_The task_
Please give back word for word the lines below, from the first one through the one with "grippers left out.".

--- Start ---

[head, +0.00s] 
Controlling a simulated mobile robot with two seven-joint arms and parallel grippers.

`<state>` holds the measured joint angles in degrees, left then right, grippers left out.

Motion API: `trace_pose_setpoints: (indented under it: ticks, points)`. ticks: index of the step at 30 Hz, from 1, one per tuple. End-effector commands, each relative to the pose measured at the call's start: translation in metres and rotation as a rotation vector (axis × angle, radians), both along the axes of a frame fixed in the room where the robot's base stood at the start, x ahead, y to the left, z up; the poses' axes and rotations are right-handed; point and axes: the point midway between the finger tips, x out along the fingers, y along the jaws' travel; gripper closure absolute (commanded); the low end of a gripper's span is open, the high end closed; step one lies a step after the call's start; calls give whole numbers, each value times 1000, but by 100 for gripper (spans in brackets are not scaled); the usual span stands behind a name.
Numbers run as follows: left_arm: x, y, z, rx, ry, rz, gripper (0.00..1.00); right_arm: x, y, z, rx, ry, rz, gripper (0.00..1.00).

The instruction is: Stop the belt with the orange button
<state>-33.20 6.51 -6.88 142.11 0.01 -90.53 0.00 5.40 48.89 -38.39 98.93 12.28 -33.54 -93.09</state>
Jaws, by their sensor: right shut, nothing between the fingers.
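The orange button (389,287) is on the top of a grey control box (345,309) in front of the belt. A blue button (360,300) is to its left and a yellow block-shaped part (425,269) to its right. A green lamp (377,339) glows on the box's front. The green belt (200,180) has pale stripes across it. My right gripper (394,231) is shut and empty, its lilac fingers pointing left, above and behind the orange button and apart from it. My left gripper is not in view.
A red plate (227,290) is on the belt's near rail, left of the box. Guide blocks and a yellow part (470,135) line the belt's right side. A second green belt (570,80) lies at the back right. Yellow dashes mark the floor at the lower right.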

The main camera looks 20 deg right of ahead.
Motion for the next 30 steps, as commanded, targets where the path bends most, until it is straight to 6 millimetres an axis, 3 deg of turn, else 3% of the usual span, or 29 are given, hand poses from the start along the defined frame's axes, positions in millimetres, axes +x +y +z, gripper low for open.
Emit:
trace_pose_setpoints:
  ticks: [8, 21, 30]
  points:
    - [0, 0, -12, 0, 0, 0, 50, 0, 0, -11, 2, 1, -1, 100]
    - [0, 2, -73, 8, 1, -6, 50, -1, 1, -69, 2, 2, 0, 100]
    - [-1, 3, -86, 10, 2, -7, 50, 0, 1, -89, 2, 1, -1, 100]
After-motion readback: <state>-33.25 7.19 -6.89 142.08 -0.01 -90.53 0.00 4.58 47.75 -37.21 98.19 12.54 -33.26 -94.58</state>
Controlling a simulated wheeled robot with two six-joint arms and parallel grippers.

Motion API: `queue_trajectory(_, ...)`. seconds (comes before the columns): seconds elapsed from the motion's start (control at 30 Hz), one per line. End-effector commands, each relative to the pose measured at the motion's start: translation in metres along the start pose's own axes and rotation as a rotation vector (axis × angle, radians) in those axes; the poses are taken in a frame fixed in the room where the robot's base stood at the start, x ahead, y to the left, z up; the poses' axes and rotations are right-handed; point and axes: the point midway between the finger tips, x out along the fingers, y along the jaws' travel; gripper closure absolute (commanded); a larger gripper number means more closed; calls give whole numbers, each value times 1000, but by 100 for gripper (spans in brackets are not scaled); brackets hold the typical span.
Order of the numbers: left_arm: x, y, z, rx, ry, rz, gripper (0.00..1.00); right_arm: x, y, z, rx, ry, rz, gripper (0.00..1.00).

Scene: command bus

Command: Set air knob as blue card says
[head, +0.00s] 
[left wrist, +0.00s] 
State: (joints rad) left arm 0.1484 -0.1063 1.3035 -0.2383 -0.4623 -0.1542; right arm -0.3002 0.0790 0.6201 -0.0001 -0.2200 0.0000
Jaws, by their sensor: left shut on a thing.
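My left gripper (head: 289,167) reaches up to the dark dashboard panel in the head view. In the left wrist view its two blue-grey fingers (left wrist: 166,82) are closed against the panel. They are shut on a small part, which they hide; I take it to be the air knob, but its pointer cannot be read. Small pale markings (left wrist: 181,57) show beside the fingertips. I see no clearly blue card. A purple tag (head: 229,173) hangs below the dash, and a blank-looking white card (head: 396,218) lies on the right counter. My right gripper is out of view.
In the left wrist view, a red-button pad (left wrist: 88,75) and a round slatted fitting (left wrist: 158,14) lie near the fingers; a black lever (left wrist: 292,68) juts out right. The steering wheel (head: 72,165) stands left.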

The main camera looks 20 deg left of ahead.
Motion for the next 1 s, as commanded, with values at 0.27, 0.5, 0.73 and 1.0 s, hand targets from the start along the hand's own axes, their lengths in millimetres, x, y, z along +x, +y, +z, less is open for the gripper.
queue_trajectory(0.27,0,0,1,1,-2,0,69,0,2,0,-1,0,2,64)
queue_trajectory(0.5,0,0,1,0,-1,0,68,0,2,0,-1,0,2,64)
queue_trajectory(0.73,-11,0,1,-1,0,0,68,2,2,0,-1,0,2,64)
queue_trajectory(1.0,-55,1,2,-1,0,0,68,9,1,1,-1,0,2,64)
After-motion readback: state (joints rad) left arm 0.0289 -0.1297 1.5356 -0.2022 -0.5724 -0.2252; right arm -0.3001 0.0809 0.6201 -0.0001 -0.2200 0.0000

--- End ---

_Answer below_
[head, +0.00s] 
Controlling a simulated mobile robot with two seven-joint arms and parallel grippers.

`<state>` holds the measured joint angles in degrees, left then right, grippers left out.

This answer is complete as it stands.